Monday, February 16, 2009

Who is Derek Parfit?

Philosophers such as Derek Parfit, and Hume and Blain before him, who maintain that we are not continuing persons but successive series of states, do not apply their theories to real life and especially themselves. As Bradley asked of Blain, 'Mr Blain collects that the mind is a collection. Has he ever collected who collects Mr Blain?' (But then Bradley went on to argue something rather similar in Appearance and Reality .)
Parfit explicitly states we are not the same persons at all as we were in the past. So, if you were to borrow £50 pounds for a month from him today and he asked for its repayment a month later, you could ask, 'Why?' For, according to his own doctrine, you would not then be the person who borrowed it nor he the person who lent it.
Philosophy was once the search for wisdom. But now it is often the production of absurdities that the producers themselves clearly do not believe. Why, taxpayers might well ask, do we pay good salaries to such people?

Tuesday, February 10, 2009

My Latest Book

My latest book is The Necessity of God (Transaction Publishers, Rutgers (NJ USA), 2008; ISBN 978-1-4128-0832-3, 98 pp.).
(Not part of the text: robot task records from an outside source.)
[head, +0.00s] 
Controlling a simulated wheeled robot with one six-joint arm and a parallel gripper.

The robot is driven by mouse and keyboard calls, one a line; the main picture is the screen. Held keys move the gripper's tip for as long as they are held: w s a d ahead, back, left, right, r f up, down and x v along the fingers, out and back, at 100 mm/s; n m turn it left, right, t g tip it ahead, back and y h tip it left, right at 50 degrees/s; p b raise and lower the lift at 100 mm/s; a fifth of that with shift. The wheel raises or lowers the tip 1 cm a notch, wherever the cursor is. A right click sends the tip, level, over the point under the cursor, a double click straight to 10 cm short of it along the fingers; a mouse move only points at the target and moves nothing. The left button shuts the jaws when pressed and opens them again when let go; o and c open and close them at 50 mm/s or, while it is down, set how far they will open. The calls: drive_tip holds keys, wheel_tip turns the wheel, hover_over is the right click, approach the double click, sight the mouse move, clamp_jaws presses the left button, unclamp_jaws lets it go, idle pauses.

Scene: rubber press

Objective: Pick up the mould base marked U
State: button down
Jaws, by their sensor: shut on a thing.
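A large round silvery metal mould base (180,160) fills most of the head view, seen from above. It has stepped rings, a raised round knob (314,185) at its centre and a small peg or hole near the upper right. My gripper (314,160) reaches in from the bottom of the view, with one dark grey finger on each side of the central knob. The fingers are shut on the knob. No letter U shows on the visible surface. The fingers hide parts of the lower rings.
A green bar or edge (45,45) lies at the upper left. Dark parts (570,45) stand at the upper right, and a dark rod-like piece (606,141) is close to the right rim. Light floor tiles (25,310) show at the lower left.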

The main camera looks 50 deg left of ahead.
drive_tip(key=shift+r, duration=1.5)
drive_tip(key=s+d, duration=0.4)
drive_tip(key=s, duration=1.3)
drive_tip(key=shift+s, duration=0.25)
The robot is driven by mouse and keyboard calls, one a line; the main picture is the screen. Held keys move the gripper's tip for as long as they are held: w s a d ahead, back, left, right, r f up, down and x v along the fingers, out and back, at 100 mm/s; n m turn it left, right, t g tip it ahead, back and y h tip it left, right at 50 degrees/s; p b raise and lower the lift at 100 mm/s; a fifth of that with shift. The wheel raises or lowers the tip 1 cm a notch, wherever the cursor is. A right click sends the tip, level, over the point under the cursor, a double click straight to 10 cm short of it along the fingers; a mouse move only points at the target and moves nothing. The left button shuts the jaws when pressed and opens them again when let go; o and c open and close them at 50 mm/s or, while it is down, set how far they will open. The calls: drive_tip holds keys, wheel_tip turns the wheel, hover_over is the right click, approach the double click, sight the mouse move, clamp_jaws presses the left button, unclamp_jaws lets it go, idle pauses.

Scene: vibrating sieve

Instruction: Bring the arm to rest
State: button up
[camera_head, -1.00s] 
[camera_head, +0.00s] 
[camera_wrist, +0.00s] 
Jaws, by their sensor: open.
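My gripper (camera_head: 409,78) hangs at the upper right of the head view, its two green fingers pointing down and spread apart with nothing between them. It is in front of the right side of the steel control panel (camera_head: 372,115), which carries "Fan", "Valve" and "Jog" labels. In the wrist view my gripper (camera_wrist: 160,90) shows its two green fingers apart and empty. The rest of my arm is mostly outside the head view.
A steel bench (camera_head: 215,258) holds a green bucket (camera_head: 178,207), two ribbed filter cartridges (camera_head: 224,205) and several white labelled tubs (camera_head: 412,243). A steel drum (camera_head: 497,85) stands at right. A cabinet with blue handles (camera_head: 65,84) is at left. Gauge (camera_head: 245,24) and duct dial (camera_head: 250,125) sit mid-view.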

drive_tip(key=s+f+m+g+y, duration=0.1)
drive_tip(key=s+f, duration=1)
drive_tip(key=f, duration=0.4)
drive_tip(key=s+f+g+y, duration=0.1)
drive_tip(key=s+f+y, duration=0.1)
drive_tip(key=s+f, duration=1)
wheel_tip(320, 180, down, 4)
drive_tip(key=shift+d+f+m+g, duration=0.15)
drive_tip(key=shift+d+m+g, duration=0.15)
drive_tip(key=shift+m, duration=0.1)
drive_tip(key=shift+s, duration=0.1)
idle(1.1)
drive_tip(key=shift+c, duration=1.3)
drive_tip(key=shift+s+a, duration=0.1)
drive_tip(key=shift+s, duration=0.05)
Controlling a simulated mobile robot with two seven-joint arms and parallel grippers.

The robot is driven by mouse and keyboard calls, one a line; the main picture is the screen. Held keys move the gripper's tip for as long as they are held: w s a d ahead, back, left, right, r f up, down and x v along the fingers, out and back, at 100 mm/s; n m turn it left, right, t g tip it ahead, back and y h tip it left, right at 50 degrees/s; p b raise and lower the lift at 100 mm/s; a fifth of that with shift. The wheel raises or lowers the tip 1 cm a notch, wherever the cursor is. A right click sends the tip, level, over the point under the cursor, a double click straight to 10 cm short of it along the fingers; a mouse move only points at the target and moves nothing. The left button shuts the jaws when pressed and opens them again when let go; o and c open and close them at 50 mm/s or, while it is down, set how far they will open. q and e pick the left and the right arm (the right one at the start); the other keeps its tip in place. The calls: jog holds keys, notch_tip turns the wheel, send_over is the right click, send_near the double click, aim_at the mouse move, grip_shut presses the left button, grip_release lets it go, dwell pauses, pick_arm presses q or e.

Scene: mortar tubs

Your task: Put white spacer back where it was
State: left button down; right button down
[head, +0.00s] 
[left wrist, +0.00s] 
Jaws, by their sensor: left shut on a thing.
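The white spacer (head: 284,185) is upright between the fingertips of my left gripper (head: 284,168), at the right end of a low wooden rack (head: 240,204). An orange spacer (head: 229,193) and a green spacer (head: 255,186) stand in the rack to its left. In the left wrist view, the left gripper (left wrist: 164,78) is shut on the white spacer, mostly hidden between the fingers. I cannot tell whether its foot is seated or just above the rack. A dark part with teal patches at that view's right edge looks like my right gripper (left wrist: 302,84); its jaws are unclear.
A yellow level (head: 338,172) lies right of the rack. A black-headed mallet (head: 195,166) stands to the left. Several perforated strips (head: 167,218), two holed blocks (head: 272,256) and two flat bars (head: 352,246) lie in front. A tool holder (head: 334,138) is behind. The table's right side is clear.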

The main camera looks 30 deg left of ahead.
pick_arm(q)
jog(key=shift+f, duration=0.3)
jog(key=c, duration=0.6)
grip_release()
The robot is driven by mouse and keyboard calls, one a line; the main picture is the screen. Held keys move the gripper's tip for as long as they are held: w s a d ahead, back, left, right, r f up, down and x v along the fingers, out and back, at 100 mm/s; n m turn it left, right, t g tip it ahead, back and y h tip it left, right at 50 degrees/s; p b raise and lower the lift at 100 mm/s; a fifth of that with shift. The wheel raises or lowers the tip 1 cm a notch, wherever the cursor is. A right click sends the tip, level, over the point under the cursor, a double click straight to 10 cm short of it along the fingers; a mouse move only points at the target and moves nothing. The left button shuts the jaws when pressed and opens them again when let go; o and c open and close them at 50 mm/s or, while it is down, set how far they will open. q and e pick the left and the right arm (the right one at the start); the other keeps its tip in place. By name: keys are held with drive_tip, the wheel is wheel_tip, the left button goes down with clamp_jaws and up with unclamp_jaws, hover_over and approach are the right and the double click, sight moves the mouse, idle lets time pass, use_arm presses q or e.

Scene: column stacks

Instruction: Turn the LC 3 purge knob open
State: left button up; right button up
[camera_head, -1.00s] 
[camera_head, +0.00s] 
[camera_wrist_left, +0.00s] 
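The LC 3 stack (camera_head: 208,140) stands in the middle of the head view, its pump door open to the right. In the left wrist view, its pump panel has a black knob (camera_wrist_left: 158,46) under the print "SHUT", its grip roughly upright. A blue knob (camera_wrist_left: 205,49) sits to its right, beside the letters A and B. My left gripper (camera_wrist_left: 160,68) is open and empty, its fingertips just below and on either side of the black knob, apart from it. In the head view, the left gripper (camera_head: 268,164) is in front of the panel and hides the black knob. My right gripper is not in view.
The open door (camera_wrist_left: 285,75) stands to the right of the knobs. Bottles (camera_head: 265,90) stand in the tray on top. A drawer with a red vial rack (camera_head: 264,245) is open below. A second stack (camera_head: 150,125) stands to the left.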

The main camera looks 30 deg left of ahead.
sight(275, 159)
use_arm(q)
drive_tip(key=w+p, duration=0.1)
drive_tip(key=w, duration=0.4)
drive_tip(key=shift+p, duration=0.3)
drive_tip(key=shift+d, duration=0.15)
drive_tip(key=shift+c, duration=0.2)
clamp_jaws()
In it I show how previous versions of the Ontological Argument, from St Anselm to Charles Hartshorne and Keith Ward, are ambiguous between merely defining God into existence (by saying that he exists necessarily and so must exist) and proving that necessary being necessarily exists. For the active ingredient in these proofs is the idea of necessary being, and the proofs are valid only if 'God' means 'necessary being' and no more.

The latter result looks like a mere tautology: that if X is a necessary being then X necessarily exist. But it has a profound meaning: that the category or modality of necessary being is necessarily instantiated (i.e. something or other must exist, about which we so far know no more), just as that of merely possible being may or may be instantiated, and that of impossible being cannot be instantiated. This is the only valid form of the argument.

I then continue in a purely a priori manner to prove that it must be one and eternal, have all its properties necessarily, be transfinite, personal, the archetype of personal and moral existence and at least 2 in 1, the archetype of community: in short God as in classical theism. The final chapters prove, also in an a priori manner that God and the world are related as Creator and created, and that changes in the world and the unforeseeable decisions and actions of finite beings with some degree of self-determination do not mean that God is in any way temporal, limited or contingent. He necessarily knows when it happens all that does happen, and remains the same through all the changes of of detail in his activity in respect of the world.